The Uniqueness of Indian Cinema – Part 1 of 4

“There is one more state in this country, and that is Hindi cinema. And Hindi cinema also has its own culture… quite different from Indian culture but it is not alien to us, we understand it.”

Javed Akhtar in ‘Talking Films’

Indian filmmakers depart from their Hollywood counterparts in different ways. Whereas Hollywood filmmakers strive to conceal the constructed nature of their work so that the realistic narrative is wholly dominant, Indian filmmakers make no attempt to conceal the fact that what is shown on screen is a spectacle, an illusion, a fiction.

A number of elements invest Indian popular cinema with a clear identity but they can rarely be considered authentic images of Indian society or reality. However, they do reflect Indian society, seen as it were, through a distorted or broken mirror. Among the distinctive features are the following:

-Indian popular films are, in most cases, not realistic and not rooted in any specific culture within India as they aspire to reach out to all-India audiences. In fact, often a great effort is made to make sure that it cannot be identified with any particular region of India.

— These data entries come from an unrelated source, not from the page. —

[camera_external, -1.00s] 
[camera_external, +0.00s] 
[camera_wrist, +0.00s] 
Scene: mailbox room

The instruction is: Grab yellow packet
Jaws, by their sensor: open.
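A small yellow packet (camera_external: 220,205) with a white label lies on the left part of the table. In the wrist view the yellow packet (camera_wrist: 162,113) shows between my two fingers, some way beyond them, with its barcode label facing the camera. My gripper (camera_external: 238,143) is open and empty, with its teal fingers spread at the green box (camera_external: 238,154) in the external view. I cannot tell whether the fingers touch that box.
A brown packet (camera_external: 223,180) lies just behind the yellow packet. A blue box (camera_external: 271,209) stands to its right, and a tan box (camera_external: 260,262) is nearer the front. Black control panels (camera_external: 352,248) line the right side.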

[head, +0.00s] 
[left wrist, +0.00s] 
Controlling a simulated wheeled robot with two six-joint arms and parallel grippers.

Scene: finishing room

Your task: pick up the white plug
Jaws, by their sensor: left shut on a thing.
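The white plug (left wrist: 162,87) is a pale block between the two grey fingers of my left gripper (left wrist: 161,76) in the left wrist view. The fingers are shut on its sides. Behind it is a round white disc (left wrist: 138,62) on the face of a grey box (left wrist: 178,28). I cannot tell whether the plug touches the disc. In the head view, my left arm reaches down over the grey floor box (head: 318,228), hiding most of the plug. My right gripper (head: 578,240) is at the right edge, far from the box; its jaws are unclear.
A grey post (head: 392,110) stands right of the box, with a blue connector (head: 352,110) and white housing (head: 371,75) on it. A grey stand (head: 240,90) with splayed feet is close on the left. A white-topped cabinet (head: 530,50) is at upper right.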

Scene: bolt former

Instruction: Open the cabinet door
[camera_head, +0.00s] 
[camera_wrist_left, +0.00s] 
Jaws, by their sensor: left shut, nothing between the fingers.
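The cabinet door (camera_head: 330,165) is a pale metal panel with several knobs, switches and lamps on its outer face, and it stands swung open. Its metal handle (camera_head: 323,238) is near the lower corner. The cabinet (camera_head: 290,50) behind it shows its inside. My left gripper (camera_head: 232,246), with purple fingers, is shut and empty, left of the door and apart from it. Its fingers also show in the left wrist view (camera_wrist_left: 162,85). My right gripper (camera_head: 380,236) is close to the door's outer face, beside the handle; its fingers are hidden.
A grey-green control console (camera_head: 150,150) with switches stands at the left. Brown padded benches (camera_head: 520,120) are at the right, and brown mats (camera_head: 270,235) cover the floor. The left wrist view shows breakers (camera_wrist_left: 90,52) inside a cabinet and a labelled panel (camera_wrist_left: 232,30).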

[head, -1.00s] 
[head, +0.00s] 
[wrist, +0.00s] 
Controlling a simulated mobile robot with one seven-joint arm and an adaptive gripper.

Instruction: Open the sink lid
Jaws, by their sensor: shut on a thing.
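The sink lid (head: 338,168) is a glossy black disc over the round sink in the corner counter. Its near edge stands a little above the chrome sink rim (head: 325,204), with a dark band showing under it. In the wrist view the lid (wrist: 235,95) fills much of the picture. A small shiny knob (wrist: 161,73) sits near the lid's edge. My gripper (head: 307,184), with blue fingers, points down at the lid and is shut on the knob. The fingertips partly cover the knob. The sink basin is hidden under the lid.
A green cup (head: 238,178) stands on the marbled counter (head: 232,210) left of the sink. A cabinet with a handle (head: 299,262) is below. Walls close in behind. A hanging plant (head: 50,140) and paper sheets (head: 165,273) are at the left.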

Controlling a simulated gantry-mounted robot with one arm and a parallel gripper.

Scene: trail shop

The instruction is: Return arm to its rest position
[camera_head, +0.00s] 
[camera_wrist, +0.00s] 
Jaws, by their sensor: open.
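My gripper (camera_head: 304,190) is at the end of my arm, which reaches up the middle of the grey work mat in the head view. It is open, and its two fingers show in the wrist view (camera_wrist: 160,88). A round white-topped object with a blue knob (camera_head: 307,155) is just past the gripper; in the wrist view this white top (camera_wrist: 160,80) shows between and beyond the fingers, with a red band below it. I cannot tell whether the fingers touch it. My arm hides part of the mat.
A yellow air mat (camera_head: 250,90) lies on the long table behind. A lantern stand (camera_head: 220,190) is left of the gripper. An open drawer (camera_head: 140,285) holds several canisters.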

-Acting is exaggerated as it is derived from the traditional Indian folk forms.

-Melodrama has an abiding presence in terms of plot, character and use of background music.

-The use of the camera is often flashy, drawing attention to itself. The editing too is obtrusive which sometimes stand in contrast to Western concepts of continuity.

-Characters are rarely unique individuals; they are often social stereotypes or archetypes.

-Songs and dances are crucial components of a film’s appeal. They intervene into the narrative flow, often without much justification. Thus, films are not always ‘organic’ in the Western sense but neither is there much need to make it so. This may be the reason why Western audiences resist this form of cinema, i.e. for its lack of organicity.

-Films rarely fall into genres as it is understood in case of American cinema. Rather, every film is typically a combination of different genres. Hence the concept of the masala mix or the thali meal.

Indian popular films never pretend to be wholly realistic. They are governed by conventions commonly shared between filmmakers and audiences. These conventions have evolved historically and have reached a measure of stability. Indian popular films cannot be judged by the realistic yardstick applied to Western films.

It is an open secret that Indian cinema’s greatest weakness is the screenplay.The craft of writing has rarely been taken seriously in the Indian popular cinema and this reflects in the fact that scriptwriters are usually poorly paid, if at all. That also explains the vicious circle why serious writers do not want to venture into screenwriting. All this stands in direct contrast to the way films are made in Europe or America where the screenplay is the bedrock of film financing and screenplay development is a huge industry. Hollywood, in particular, invests huge amounts of money in developing screenplays, only a small fraction of which actually find their way to production. In India, development funding for films is rare or non-existent.

“It is much more difficult to write a screenplay for Naseeb than for a Western or ‘art’ film, where you have a straight storyline. A commercial Hindi film has to have sub-plots and gags, and keep its audience involved with no story or logic.”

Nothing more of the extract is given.